◆ OBJECTIVE ◆
Identify each line below that contains the word "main", and copy it out.

◆ SOURCE MATERIAL ◆
+ + + +

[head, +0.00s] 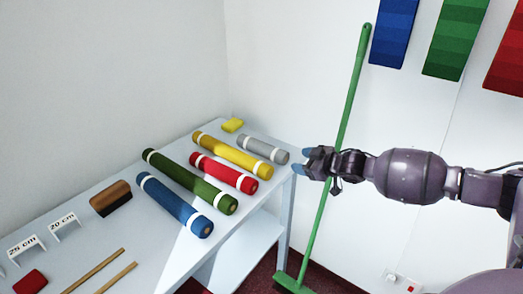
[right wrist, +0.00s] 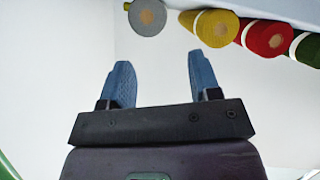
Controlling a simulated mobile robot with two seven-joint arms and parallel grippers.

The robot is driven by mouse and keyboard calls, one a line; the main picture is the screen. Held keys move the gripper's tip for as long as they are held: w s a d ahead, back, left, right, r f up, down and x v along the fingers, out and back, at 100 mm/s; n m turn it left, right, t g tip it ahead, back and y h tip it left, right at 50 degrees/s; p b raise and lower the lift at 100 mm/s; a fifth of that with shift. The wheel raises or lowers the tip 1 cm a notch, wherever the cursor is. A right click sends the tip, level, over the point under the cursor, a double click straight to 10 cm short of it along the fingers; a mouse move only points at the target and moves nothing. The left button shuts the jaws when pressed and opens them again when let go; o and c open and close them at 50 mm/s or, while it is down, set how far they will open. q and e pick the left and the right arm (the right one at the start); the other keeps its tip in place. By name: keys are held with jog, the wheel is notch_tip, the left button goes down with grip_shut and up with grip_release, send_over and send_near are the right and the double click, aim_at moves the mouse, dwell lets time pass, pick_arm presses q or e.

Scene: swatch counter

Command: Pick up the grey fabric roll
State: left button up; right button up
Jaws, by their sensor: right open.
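The grey fabric roll (head: 263,149) lies at the right back of the white counter, with white bands around it. In the right wrist view its round end (right wrist: 147,17) shows at the top, ahead of the fingertips and apart from them. My right gripper (head: 299,162) is just off the counter's right end, close to the near end of the grey roll. Its two blue fingers (right wrist: 162,75) are spread with nothing between them. My left gripper is not in view.
Beside the grey roll lie a yellow roll (head: 232,155), a red roll (head: 222,173), a green roll (head: 190,182) and a blue roll (head: 174,205). A yellow block (head: 233,125) sits behind. A green broom (head: 351,88) leans on the wall behind my right arm.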

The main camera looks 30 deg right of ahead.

+ + + +

◆ CORRECT ANSWER ◆
The robot is driven by mouse and keyboard calls, one a line; the main picture is the screen. Held keys move the gripper's tip for as long as they are held: w s a d ahead, back, left, right, r f up, down and x v along the fingers, out and back, at 100 mm/s; n m turn it left, right, t g tip it ahead, back and y h tip it left, right at 50 degrees/s; p b raise and lower the lift at 100 mm/s; a fifth of that with shift. The wheel raises or lowers the tip 1 cm a notch, wherever the cursor is. A right click sends the tip, level, over the point under the cursor, a double click straight to 10 cm short of it along the fingers; a mouse move only points at the target and moves nothing. The left button shuts the jaws when pressed and opens them again when let go; o and c open and close them at 50 mm/s or, while it is down, set how far they will open. q and e pick the left and the right arm (the right one at the start); the other keeps its tip in place. By name: keys are held with jog, the wheel is notch_tip, the left button goes down with grip_shut and up with grip_release, send_over and send_near are the right and the double click, aim_at moves the mouse, dwell lets time pass, pick_arm presses q or e.
The main camera looks 30 deg right of ahead.

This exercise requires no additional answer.